Directions:
The first line to copy is the one with "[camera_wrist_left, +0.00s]"; the last is the one with "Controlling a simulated". Copy each line in that range exactly, leaving out all others.
——
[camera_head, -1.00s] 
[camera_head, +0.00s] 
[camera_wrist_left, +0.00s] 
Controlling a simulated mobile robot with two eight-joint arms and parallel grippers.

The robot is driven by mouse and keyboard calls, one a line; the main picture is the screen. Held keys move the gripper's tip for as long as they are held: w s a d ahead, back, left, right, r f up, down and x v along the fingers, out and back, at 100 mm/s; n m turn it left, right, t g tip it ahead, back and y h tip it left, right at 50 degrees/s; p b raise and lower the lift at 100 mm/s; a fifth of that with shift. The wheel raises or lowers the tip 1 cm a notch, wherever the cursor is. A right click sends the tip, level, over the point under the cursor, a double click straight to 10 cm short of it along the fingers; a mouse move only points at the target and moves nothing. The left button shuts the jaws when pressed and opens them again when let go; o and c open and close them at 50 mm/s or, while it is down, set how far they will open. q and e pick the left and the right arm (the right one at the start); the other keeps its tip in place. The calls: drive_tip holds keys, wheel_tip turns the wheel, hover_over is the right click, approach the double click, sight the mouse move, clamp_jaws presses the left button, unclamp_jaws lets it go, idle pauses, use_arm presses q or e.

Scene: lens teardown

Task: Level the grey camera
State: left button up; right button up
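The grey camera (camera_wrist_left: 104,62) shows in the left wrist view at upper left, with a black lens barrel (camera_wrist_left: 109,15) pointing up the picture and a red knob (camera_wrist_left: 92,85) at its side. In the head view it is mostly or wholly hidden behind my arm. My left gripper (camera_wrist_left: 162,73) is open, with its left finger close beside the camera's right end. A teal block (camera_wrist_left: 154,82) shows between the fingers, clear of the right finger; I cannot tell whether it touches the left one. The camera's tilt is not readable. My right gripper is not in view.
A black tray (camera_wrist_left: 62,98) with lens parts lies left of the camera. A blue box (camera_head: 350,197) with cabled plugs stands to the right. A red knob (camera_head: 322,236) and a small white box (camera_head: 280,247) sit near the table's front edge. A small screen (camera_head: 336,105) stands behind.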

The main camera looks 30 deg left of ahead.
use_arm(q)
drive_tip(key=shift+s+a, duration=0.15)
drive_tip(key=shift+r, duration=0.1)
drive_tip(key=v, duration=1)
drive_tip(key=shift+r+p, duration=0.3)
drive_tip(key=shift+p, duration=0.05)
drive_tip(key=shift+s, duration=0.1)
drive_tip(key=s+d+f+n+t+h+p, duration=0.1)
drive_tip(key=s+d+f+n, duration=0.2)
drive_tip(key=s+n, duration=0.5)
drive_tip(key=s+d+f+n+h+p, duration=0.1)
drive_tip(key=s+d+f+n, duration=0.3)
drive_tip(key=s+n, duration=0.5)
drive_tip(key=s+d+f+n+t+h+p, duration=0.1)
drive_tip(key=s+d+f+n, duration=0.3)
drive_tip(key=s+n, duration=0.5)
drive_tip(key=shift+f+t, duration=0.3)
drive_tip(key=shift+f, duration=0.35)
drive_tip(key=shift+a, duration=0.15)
——
Finished answer:
[camera_wrist_left, +0.00s] 
Controlling a simulated mobile robot with two eight-joint arms and parallel grippers.

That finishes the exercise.